Cruz told the crowd three issues are key to this November’s election: jobs, freedom and security.

He said the heart of the economy is not Washington D.C. or New York City. The heart of the economy, he said, is small businesses all across the country.

“If you want to unleash incredible economic growth, then lift the boot of the federal government off the backs of the necks of small businesses,” Cruz said.

When he spoke about freedom, he said the death of Supreme Court Justice Antonin Scalia underscored the stakes of the upcoming election, leaving the government “one left-wing justice away from a radical five-justice liberal majority” that will take away religious liberty and erase the Second Amendment from the Bill of Rights.

He said any justice he would nominate for the Supreme Court would be faithful to the law and would “vigorously” protect the Bill of Rights.

On the issue of security, Cruz said Trump had announced recently that he would be neutral between Israel and the Palestinians, which elicited hundreds of boos from the crowd. Cruz said if he were elected president, he has no intention of being neutral and America “will stand unapologetic with the nation of Israel.”

He added that he would not attempt to weaken ISIS, but instead would destroy them.

“America has been reluctant to use military force,” he said. “We are slow to anger. But if and when military force is necessary, we should use overwhelming force, kill the enemy and then get the heck out.”

Cruz said he is the only one who can beat Trump, and has beat him in seven states during the primaries. The votes were still being tallied for Kansas, Maine and Kentucky during his Coeur d’Alene visit, but he was confident as he announced his campaign held an estimated 50 percent of the votes in Kansas and Maine.

He said Republicans are realizing they need to come together because if Trump wins, Clinton wins.

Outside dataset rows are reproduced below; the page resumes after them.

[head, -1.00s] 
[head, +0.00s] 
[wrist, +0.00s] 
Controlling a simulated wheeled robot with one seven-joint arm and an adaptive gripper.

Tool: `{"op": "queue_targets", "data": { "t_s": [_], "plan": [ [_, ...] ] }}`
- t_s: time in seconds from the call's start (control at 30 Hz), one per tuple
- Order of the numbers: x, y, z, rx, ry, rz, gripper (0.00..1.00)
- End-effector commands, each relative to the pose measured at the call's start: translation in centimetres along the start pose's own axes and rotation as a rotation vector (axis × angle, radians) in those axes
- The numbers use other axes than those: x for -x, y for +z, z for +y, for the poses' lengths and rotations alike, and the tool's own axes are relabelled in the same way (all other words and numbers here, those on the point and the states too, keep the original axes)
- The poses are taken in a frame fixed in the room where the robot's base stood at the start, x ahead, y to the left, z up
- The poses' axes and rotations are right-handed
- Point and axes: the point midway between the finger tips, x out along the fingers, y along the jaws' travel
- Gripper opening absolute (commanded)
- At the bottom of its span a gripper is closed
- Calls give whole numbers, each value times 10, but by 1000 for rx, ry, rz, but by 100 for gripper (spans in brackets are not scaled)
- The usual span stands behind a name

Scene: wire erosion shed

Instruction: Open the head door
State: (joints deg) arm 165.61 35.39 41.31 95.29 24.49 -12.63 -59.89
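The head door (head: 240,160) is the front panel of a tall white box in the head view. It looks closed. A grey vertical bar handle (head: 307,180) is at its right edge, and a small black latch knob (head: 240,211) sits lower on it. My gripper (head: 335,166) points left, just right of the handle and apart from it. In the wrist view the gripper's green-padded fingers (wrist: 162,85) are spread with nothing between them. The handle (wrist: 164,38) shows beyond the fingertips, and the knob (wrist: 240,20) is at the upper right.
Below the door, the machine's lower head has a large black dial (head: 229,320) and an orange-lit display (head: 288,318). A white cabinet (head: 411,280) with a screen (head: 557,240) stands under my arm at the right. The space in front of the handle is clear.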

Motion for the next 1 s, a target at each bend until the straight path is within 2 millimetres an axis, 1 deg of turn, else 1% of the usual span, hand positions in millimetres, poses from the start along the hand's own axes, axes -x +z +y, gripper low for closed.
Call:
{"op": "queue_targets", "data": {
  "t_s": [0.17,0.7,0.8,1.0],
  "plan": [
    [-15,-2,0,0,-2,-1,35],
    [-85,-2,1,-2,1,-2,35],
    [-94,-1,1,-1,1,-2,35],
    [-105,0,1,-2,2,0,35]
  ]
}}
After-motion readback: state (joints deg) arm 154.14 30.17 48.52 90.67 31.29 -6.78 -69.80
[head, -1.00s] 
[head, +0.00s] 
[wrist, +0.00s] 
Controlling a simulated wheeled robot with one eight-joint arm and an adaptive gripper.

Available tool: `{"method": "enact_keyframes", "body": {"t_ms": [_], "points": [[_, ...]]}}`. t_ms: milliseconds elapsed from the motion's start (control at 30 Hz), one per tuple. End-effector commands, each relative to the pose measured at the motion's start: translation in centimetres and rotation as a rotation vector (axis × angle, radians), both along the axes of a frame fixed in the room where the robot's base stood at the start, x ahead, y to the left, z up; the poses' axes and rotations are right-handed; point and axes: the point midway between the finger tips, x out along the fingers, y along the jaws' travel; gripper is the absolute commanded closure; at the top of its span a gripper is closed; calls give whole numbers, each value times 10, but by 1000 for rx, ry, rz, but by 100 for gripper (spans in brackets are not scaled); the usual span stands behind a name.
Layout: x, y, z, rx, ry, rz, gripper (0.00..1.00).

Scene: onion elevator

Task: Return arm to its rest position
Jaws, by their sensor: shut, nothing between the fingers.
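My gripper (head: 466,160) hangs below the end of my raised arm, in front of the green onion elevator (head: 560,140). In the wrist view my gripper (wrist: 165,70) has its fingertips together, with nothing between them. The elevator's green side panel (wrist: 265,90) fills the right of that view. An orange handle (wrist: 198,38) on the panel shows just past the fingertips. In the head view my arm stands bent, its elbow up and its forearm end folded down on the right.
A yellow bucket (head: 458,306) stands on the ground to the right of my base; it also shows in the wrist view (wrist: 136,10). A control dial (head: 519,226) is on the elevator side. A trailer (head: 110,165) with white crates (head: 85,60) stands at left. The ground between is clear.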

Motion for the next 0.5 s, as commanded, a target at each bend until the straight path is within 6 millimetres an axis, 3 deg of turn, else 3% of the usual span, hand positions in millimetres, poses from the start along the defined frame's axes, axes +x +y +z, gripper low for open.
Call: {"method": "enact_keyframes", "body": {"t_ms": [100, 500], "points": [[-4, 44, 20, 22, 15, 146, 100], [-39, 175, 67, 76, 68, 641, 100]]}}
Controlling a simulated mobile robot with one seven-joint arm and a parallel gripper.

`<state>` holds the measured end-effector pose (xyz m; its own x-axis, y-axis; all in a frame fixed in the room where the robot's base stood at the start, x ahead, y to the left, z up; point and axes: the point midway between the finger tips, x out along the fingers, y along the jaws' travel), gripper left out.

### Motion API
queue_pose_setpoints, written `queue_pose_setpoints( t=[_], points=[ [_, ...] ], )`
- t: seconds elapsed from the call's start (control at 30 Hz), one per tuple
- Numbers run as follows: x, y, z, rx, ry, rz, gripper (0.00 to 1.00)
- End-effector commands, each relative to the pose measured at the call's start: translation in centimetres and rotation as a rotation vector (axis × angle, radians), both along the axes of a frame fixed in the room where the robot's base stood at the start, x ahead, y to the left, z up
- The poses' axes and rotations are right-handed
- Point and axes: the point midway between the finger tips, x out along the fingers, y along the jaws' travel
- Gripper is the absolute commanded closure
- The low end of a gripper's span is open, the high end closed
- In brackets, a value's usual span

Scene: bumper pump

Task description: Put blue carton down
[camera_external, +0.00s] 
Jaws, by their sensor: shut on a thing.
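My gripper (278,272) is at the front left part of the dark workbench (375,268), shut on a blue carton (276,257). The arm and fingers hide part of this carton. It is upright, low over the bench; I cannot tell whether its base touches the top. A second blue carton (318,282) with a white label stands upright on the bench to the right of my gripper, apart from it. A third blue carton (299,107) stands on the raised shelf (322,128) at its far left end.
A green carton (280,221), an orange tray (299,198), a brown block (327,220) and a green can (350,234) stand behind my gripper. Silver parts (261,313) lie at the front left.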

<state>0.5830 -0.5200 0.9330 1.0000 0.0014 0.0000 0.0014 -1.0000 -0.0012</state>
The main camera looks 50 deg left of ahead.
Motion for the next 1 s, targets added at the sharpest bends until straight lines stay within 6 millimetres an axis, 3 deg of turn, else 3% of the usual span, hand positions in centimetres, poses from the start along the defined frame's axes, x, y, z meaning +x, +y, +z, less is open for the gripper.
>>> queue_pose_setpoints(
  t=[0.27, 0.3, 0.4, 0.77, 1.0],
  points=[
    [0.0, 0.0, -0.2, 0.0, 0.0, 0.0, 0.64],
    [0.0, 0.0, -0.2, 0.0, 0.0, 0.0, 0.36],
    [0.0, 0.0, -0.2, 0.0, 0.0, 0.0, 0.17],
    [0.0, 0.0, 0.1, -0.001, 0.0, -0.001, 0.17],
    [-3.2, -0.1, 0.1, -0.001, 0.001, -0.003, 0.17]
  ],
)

“The scream that you hear, the howl that comes from Washington D.C., is the utter terror at what ‘We the People’ are doing together,” he told the Coeur d’Alene crowd as they howled with cheers.

Sen. Steve Vick, R-Dalton Gardens, was among several local politicians who attended the rally. He compared his own father and Cruz’s father, describing them as two men who started with nothing, believing that the opportunities in America were limitless. He said they believed that through hard work and perseverance, anything was possible — they believed in the American Dream. And they raised sons who share that dream, Vick said.

“I want to leave my kids and grandkids that dream,” Vick said. “It is at this critical time in history that we need a leader who has proven that he is willing to stand alone if necessary, who is fearless when needed, a constitutional scholar who not only knows what the Constitution says, believes what the Constitutions says, but he has successfully defended your constitutional rights numerous times ... We need a president who finds no need to be crass, vulgar and rude — Ted Cruz is that person.”